The Brahmajala Sutta identifies eternalism and materialism as two of sixty-two wrong views, showing why both extremes fail to account for dependent origination.
The Brahmajala Sutta is the first discourse in the Pali Canon's Digha Nikaya (Long Discourses). The Buddha teaches it to his monks after overhearing wandering ascetics praise and criticize him. Rather than defend himself, he uses the occasion to map out the full landscape of wrong views that trap sentient beings in suffering. The sutta's name refers to Brahma's net, a metaphor suggesting how interconnected wrong views are—pull one thread and the entire net of delusion becomes visible.
The sutta catalogs sixty-two distinct wrong views, organized into several categories based on their logical structure and metaphysical assumptions. This systematic approach helps practitioners recognize subtle philosophical errors they might otherwise adopt unknowingly.
Eternalism, called sassata-ditthi in Pali, is the belief that some aspect of existence is permanent, unchanging, or eternal. The Brahmajala Sutta identifies multiple eternalist positions. Some teachers claim the soul and world are eternal. Others claim the soul is eternal but the world finite, or vice versa. Still others propose partial eternalism—that only certain aspects of reality persist forever while others are temporary.

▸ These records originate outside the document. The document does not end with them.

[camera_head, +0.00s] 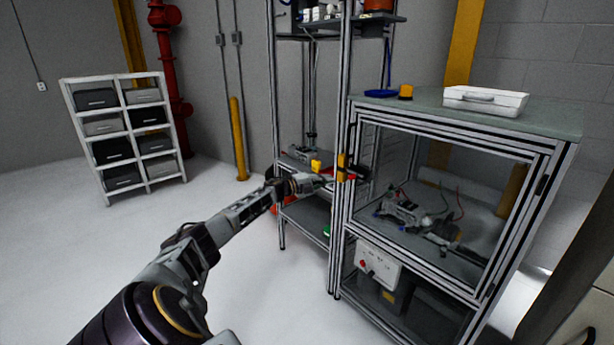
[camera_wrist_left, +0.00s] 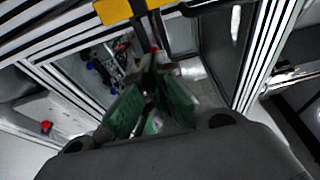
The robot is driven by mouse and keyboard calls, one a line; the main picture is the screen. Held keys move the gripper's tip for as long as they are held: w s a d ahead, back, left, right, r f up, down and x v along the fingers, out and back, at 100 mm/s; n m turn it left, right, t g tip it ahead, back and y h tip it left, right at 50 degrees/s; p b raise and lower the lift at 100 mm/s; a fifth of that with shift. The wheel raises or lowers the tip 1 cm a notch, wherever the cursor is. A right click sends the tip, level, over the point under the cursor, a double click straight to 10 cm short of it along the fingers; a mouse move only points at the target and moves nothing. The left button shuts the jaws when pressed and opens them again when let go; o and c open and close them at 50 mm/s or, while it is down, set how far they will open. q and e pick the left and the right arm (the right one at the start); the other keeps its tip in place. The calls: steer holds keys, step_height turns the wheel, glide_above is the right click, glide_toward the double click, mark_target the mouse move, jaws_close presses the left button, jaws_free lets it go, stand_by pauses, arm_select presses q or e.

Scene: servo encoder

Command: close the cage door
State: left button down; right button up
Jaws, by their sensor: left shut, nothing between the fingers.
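The cage (camera_head: 560,120) is a silver-framed cabinet with a grey top, at right in the head view. Its door (camera_head: 455,136) is a framed clear panel on the front and looks about flush with the cage frame; I cannot tell whether a gap remains. My left gripper (camera_head: 335,178) is at the cage's left front post, beside a small yellow piece (camera_head: 341,166). In the left wrist view its green-padded fingers (camera_wrist_left: 152,88) are together and empty, with a yellow piece (camera_wrist_left: 114,11) just beyond them. Contact with the door is unclear. My right gripper is out of view.
A white case (camera_head: 486,101), a blue dish (camera_head: 381,93) and an orange item (camera_head: 406,91) sit on the cage top. Equipment (camera_head: 403,212) lies inside. An open rack (camera_head: 274,100) stands left of it.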

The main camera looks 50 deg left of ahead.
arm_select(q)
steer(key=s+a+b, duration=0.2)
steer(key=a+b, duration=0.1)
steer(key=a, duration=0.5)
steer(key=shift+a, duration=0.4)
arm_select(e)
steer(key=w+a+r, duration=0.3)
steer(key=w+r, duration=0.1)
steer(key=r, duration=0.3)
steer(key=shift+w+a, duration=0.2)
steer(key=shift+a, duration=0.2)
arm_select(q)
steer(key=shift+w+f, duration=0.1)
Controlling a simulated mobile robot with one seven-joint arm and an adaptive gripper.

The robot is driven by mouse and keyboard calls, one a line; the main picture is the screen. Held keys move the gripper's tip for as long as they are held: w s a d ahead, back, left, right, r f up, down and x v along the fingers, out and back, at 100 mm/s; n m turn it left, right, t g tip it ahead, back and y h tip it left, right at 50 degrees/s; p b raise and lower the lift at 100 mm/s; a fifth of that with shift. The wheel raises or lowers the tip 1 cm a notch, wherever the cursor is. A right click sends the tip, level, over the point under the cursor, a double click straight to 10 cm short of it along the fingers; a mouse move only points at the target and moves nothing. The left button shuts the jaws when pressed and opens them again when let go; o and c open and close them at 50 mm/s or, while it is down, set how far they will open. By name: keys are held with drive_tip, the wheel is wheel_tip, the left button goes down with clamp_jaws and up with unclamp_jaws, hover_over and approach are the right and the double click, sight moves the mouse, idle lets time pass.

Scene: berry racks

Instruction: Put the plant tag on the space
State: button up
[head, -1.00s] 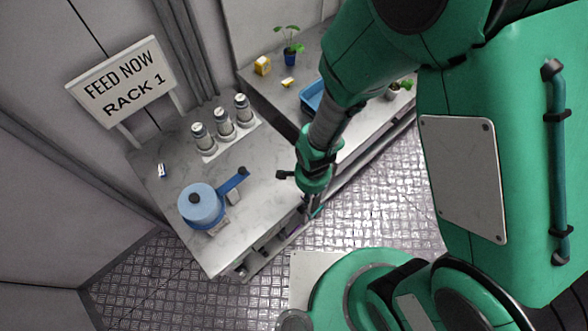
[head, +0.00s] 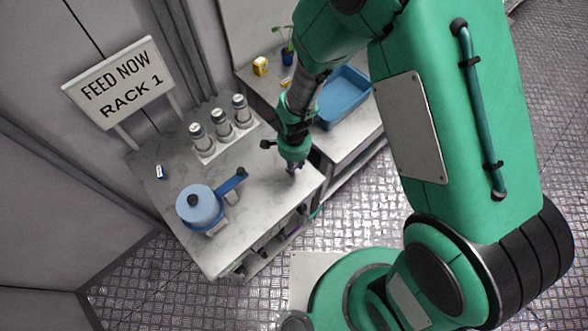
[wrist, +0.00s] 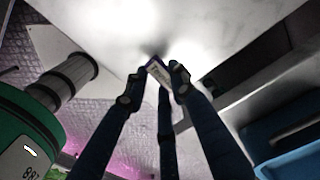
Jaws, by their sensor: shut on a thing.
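My gripper (head: 293,168) is over the right end of the marble-topped counter (head: 262,190) in the head view. In the wrist view my gripper (wrist: 157,82) has its fingers closed on a small plant tag (wrist: 158,71) with a pale printed face and a purple edge. The tag is held at the fingertips, with a pale surface behind it. Whether it touches that surface cannot be told. In the head view the tag is too small to make out. I cannot pick out which spot is the space.
A blue pot (head: 201,207) with a handle stands at the counter's front left. Several jars (head: 221,124) stand behind on a white pad. A small blue-and-white item (head: 161,172) lies at left. A sign (head: 118,82) stands behind. A blue tray (head: 343,98) sits right of my gripper.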

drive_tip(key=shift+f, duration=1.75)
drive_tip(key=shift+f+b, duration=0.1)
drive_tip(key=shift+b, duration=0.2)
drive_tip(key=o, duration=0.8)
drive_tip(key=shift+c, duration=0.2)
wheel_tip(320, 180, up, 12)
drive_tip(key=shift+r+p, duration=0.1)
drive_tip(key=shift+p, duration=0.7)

The Buddha's critique of eternalism rests on the fundamental insight of impermanence (anicca). Everything conditioned by causes and conditions must change. A permanent, unchanging soul or essence cannot logically coexist with the observable fact that all aggregates of body, feeling, perception, mental formations, and consciousness are in constant flux. Eternalist views arise from clinging to the delusion of a fixed self, which is itself a misunderstanding of how dependent origination actually functions.
Materialism, or uccheda-ditthi (annihilationism), holds the opposite extreme: that everything ceases completely at death, that consciousness depends entirely on matter, and that there is no continuity beyond physical dissolution. Some materialist teachers in the Buddha's time taught that the four elements alone are real and that moral actions have no consequences. Others claimed a person is simply a combination of physical parts with no unified consciousness.
The Brahmajala Sutta addresses materialism as a failure to recognize how intention and karma operate across time. Even if one rejects a permanent soul, the Buddhist analysis shows that consciousness arises in dependence on conditions, and mental action (intention) produces results that manifest in future experience. Materialism's error is assuming that the absence of a permanent self means the absence of causal continuity altogether—a logical leap that ignores the actual mechanics of dependent origination.
The deeper teaching underlying the Brahmajala Sutta's rejection of both eternalism and materialism is dependent origination (paticca-samuppada). This principle states that phenomena arise in dependence on conditions and cease when conditions dissolve. It describes a middle way that avoids both extremes.
Eternalism assumes something must persist unchanged to explain continuity. Materialism assumes nothing persists, making continuity impossible to explain. But dependent origination shows how phenomena can be genuinely impermanent while still producing coherent causal sequences. Consciousness in one moment conditions consciousness in the next; actions leave traces that ripen as results. This is neither permanent essence nor absolute annihilation.
Understanding how the Brahmajala Sutta addresses these extremes matters not as mere philosophy but as a guide to liberation. Clinging to eternalism sustains the delusion of a permanent self that needs protecting and perpetuating. Clinging to materialism can undermine ethical practice by denying karmic consequences. The sutta implicitly teaches that genuine freedom comes through recognizing the middle path: phenomena are real and consequential but not fixed or self-subsisting.
Different Buddhist traditions emphasize this teaching in varying ways. Theravada commentaries tend to treat the sutta's analysis as foundational to right view. Mahayana traditions sometimes reframe eternalism and materialism as failures to understand emptiness (sunyata), which points beyond both permanence and annihilation. Yet all traditions recognize the Brahmajala Sutta as essential instruction for avoiding the philosophical traps that reinforce suffering.